- SOURCE EXCERPT
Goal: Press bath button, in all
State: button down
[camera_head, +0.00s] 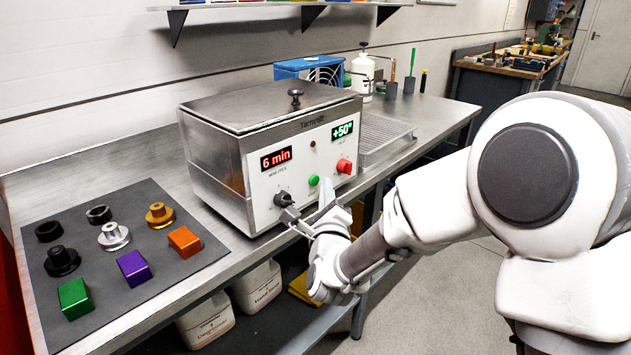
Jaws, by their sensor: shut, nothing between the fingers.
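The bath (215,165) is a steel box with a closed lid and a white front panel, standing on the steel bench. The red display (276,159) reads "6 min" and the green display (342,130) reads "+50°". My gripper (290,215) is shut and empty, in front of the lower panel, just below and right of the black knob. The picture does not show whether it touches the panel. The green button is visible above it.
A dark mat (195,262) at left holds several coloured blocks and round metal parts. A wire tray (385,135), a blue box (308,67) and a white bottle (363,75) stand beyond the bath. Jugs (205,320) stand on the lower shelf. Floor at right is partly clear.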

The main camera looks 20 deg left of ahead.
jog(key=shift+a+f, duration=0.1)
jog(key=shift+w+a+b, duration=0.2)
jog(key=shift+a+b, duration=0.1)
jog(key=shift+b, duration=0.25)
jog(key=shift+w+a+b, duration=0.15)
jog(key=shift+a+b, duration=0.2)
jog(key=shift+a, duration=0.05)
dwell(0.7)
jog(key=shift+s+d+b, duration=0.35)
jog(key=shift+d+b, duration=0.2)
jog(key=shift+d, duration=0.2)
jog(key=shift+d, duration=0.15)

- PROBLEM REQUIREMENTS
All of the material above should be reproduced exactly, except the pictures.

- EXERCISE RESULT
Goal: Press bath button, in all
State: button down
[camera_head, +0.00s] 
Jaws, by their sensor: shut, nothing between the fingers.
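The bath (215,165) is a steel box with a closed lid and a white front panel, standing on the steel bench. The red display (276,159) reads "6 min" and the green display (342,130) reads "+50°". My gripper (290,215) is shut and empty, in front of the lower panel, just below and right of the black knob. The picture does not show whether it touches the panel. The green button is visible above it.
A dark mat (195,262) at left holds several coloured blocks and round metal parts. A wire tray (385,135), a blue box (308,67) and a white bottle (363,75) stand beyond the bath. Jugs (205,320) stand on the lower shelf. Floor at right is partly clear.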

The main camera looks 20 deg left of ahead.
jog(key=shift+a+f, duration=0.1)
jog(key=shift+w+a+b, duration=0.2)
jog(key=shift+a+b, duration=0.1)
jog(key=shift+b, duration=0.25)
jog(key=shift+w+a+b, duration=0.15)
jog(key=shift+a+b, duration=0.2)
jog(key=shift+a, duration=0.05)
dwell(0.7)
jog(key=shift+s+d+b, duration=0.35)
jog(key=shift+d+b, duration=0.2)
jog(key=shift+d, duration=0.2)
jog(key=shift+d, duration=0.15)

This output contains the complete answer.